The research, published in the journal Science, from data gathered by six of Cassini's instruments before its mission ended in 2017, is a clear confirmation that dust and ice from the rings accretes onto the moons embedded within and near the rings.
Scientists also found the moon surfaces to be highly porous, further confirming that they were formed in multiple stages as ring material settled onto denser cores that might be remnants of a larger object that broke apart.
The porosity also helps explain their shape: Rather than being spherical, they are blobby and ravioli-like, with material stuck around their equators.
"We found these moons are scooping up particles of ice and dust from the rings to form the little skirts around their equators," Buratti said.
"A denser body would be more ball-shaped because gravity would pull the material in," he said.
"Perhaps this process is going on throughout the rings, and the largest ring particles are also accreting ring material around them.
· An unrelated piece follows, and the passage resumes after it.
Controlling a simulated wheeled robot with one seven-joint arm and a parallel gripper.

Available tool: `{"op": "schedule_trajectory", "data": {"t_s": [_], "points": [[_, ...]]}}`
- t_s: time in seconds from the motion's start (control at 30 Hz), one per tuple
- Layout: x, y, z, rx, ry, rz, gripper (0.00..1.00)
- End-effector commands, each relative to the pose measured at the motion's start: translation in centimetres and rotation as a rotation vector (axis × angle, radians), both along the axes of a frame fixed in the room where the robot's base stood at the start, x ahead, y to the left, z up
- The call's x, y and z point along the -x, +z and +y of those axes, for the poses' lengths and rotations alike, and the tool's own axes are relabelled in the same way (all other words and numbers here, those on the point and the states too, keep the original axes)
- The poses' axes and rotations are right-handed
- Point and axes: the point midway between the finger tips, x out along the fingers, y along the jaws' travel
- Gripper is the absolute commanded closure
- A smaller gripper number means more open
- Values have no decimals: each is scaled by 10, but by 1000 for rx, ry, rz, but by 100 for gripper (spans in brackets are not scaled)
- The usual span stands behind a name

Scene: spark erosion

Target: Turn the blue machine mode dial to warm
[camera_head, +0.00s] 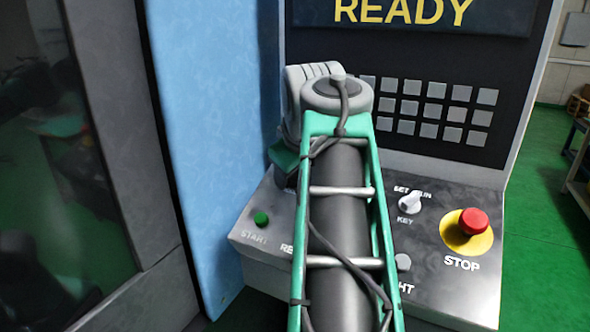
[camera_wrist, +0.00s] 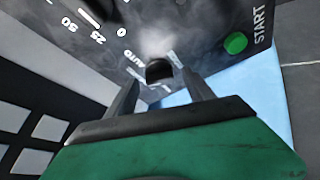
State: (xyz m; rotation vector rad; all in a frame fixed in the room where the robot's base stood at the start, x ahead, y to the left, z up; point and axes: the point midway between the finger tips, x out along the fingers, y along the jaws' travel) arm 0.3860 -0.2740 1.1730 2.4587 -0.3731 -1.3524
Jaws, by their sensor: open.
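The mode dial (camera_wrist: 158,70) shows as a small dark knob on the grey console in the wrist view, with the word AUTO beside it. Its other labels are blurred or hidden, and I cannot tell where it points. My gripper (camera_wrist: 161,77) is open, with one finger on each side of the knob. I cannot tell whether the fingers touch it. In the head view my arm hides the dial and the fingertips. The blue machine panel (camera_head: 205,130) stands left of the console.
A green START button (camera_head: 261,219) is close to the dial; it also shows in the wrist view (camera_wrist: 236,43). A key switch (camera_head: 411,202) and red STOP button (camera_head: 473,221) lie to the right. A keypad (camera_head: 430,110) and READY screen (camera_head: 408,14) rise behind.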

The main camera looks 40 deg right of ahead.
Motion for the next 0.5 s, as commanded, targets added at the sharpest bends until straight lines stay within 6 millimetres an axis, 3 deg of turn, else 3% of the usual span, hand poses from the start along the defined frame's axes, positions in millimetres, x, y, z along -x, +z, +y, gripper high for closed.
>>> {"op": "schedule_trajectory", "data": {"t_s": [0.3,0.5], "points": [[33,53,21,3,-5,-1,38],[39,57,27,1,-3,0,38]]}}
Detailed views of these tiny ring moons may tell us more about the behaviour of the ring particles themselves," said Cassini Project Scientist Linda Spilker, also at JPL.
Of the satellites studied, the surfaces of those closest to Saturn -- Daphnis and Pan -- are the most altered by ring materials.
The surfaces of the moons Atlas, Prometheus and Pandora, farther out from Saturn, have ring material as well -- but they are also coated with the bright icy particles and water vapour from the plume spraying out of Enceladus.
The key puzzle piece was a data set from Cassini's Visible and Infrared Mapping Spectrometer (VIMS), which collected light visible to the human eye and also infrared light of longer wavelengths.
The six uber-close flybys of the ring moons, performed between December 2016 and April 2017, engaged all of Cassini's optical remote sensing instruments that study the electromagnetic spectrum.
They worked alongside the instruments that examined the dust, plasma and magnetic fields and how those elements interact with the moons.
Questions remain, including what triggered the moons to form. Scientists will use the new data to model scenarios and could apply the insights to small moons around other planets and possibly even to asteroids.